Ceux qui brûlent les drapeaux américains et pensent que, en boycottant les hamburgers et les lattés au caramel, ils défendent la cause palestinienne se fourvoient s'ils croient qu'un accord de paix ou une stabilité régionale peuvent être obtenus sans recourir à la diplomatie ni à la pression politique, deux outils dont disposent les États-Unis. Il est indéniable que ces derniers restent la superpuissance la plus dominante dans le monde et qu'elle est la seule à pouvoir exercer une influence significative sur Israël.
Quant à ce dernier, huit mois après le début de cette guerre, tout ce que Benjamin Netanyahou et son cabinet de guerre ont réussi à accomplir, c'est une famine délibérée, la perte de près de 40 000 vies palestiniennes – principalement des civils, des femmes et des enfants – et la réduction des infrastructures de Gaza en ruines et décombres.
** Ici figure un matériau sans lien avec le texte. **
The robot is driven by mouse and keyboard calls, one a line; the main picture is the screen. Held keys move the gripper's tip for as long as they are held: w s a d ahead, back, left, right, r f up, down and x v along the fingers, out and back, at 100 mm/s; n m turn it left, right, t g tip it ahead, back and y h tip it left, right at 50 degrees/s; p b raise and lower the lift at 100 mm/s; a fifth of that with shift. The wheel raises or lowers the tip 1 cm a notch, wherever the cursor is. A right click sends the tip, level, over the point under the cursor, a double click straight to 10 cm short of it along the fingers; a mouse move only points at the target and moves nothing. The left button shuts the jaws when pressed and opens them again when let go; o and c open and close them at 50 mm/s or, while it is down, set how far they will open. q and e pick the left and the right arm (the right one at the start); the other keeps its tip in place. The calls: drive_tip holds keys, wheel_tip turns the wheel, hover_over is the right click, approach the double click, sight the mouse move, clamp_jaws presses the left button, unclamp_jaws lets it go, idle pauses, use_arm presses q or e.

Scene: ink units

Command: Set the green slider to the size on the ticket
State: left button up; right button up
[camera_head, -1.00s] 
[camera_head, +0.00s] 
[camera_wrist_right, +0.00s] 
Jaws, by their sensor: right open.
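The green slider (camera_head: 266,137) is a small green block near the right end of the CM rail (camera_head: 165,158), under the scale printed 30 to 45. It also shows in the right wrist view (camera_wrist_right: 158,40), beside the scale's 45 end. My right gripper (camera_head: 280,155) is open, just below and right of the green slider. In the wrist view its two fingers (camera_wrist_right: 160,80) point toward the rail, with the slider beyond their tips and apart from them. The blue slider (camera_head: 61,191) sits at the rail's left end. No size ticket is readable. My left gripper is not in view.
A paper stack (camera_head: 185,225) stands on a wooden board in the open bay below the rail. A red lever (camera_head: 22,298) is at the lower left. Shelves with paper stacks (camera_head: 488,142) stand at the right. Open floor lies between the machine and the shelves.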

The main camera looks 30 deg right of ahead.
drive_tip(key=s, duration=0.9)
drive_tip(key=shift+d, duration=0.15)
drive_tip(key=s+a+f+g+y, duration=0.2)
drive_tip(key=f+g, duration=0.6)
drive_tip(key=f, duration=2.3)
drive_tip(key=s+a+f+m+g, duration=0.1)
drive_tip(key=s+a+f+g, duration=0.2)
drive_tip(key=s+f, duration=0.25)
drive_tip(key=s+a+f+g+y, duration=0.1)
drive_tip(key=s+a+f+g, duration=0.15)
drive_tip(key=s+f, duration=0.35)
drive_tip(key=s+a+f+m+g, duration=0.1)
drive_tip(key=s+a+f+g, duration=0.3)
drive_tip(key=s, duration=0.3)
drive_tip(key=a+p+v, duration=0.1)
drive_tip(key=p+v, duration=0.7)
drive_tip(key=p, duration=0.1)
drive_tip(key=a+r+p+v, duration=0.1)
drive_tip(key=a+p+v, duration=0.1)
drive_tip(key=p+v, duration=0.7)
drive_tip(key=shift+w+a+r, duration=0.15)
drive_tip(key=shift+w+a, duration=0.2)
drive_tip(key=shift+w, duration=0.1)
Ils n'ont toutefois réussi à atteindre aucun de leurs objectifs de guerre déclarés: les otages restent en captivité, Israël n'est pas plus sûr, et, en ce qui concerne l'éradication du Hamas, le Premier ministre israélien et son gouvernement d'extrême droite pourraient bien avoir semé les graines en y apportant les engrais qui donneront naissance au Hamas 2.0 parmi les générations à venir.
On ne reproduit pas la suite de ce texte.